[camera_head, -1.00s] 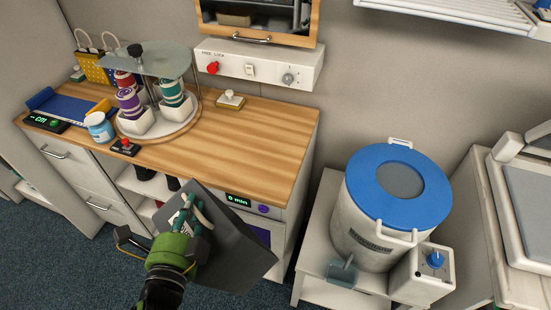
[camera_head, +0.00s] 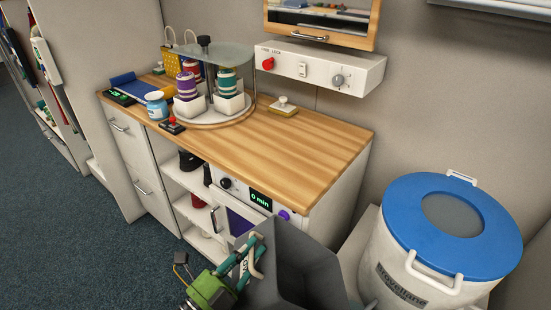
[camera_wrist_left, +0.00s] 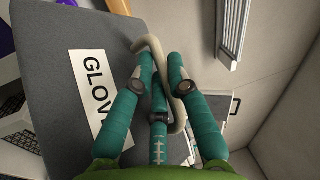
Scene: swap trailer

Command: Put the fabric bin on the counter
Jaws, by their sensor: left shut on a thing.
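The fabric bin (camera_head: 292,262) is a dark grey open-topped box at the bottom of the head view, in front of the counter. My left gripper (camera_head: 250,262), green with teal fingers, is shut on the bin's pale loop handle. In the left wrist view the fingers (camera_wrist_left: 160,85) close around the beige handle (camera_wrist_left: 181,115), beside a white label reading "GLOV" on the bin's grey side (camera_wrist_left: 60,40). The wooden counter (camera_head: 310,142) is behind and above the bin, with its right half mostly bare. My right gripper is not in view.
On the counter's left stand a round carousel of spools (camera_head: 210,95), a light-blue jar (camera_head: 157,105), a red-knobbed block (camera_head: 172,126) and a blue mat (camera_head: 136,86). A small knobbed block (camera_head: 283,106) sits at the back. A blue-lidded drum (camera_head: 400,270) stands right.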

***

## WHAT YOU ARE ASKED TO DO
Copy out the listing exactly as it stands, but not the pictures.

## ANSWER IN FULL
[camera_head, -1.00s] 
[camera_head, +0.00s] 
[camera_wrist_left, +0.00s] 
Scene: swap trailer

Command: Put the fabric bin on the counter
Jaws, by their sensor: left shut on a thing.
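The fabric bin (camera_head: 292,262) is a dark grey open-topped box at the bottom of the head view, in front of the counter. My left gripper (camera_head: 250,262), green with teal fingers, is shut on the bin's pale loop handle. In the left wrist view the fingers (camera_wrist_left: 160,85) close around the beige handle (camera_wrist_left: 181,115), beside a white label reading "GLOV" on the bin's grey side (camera_wrist_left: 60,40). The wooden counter (camera_head: 310,142) is behind and above the bin, with its right half mostly bare. My right gripper is not in view.
On the counter's left stand a round carousel of spools (camera_head: 210,95), a light-blue jar (camera_head: 157,105), a red-knobbed block (camera_head: 172,126) and a blue mat (camera_head: 136,86). A small knobbed block (camera_head: 283,106) sits at the back. A blue-lidded drum (camera_head: 400,270) stands right.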

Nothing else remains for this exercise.